Complete step by step answer
Here in this question, we can see that the initial potential energy is zero and the final potential will be equal to,
$\Rightarrow Final\,P.E = mg \times \dfrac{{L\sin {{30}^ \circ }}}{2}$
So on solving the above equation, we will get the equation as
$\Rightarrow Final\,P.E = \dfrac{{MgL}}{4}$
Now on substituting the values, we get
$\Rightarrow Final\,P.E = \dfrac{{5 \times 10 \times 2}}{4}$
So on solving the above equation, we will get the equation as
$\Rightarrow Final\,P.E = 25J$
Therefore, by using the formula of work done, it will be calculated as
$\Rightarrow Work\,done = 25J - 0$
And on solving it, it will be equal to
$\Rightarrow Work\,done = 25J$
Therefore, the work done in raising one end of the rod with the other end in contact with the surface until the rod makes an angle ${30^ \circ }$ with the horizontal is $25J$ .

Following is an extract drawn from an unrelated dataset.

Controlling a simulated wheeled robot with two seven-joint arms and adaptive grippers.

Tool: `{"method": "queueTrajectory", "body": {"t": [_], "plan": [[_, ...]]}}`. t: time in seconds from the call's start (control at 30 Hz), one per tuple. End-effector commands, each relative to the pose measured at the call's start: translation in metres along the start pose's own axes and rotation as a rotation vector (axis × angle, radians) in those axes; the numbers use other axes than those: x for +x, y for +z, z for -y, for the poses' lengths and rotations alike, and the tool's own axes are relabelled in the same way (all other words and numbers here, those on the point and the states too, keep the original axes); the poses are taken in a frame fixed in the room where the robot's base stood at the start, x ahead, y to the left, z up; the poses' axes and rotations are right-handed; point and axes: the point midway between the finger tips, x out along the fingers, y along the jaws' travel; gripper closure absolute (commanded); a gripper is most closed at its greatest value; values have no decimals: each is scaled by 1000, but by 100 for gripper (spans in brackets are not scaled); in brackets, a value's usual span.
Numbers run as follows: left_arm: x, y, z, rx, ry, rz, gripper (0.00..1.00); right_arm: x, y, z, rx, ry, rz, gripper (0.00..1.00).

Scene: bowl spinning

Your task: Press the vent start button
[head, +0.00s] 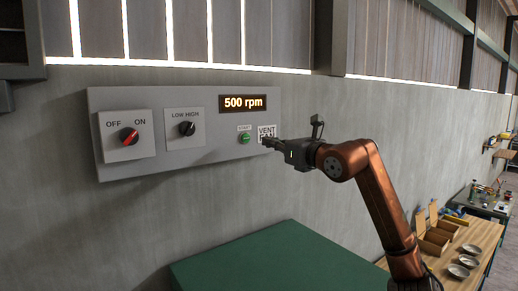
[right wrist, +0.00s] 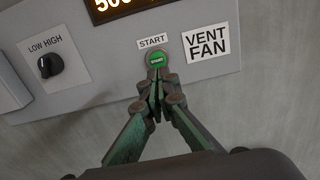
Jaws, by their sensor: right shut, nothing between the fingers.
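The green start button (head: 245,138) sits on the grey wall panel (head: 200,160), under a small START label. It also shows in the right wrist view (right wrist: 155,59), just past my fingertips. My right gripper (head: 268,142) is shut and empty. In the head view its tips are to the right of the button, in front of the VENT FAN label (right wrist: 206,44). In the right wrist view the tips (right wrist: 157,80) overlap the lower edge of the button; I cannot tell whether they touch it. My left gripper is not in view.
The panel also carries an OFF/ON knob (head: 129,136), a LOW/HIGH knob (head: 187,129) and a display (head: 243,103) reading 500 rpm. A green surface (head: 280,262) lies below the panel. A wooden bench (head: 482,233) with metal bowls (head: 459,271) stands at the right.

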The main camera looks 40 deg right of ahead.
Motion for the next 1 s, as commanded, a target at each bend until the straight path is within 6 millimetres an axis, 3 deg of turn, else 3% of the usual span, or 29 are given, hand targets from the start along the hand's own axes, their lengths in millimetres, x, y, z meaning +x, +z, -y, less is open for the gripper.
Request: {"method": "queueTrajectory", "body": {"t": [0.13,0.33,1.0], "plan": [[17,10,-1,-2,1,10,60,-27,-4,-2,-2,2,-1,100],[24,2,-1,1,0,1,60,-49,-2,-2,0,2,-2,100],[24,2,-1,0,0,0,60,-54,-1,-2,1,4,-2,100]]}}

Hence, the option $\left( A \right)$ is correct.

Note:
In a simple line if we need to understand the work then it will be as when there is a change in a system causing energy transfer, the transfer of energy into or out of the system is called the energy in the transfer. When a system has energy being relocated into or out of it, it can be of two procedures, either in the form of heat or in the form of work.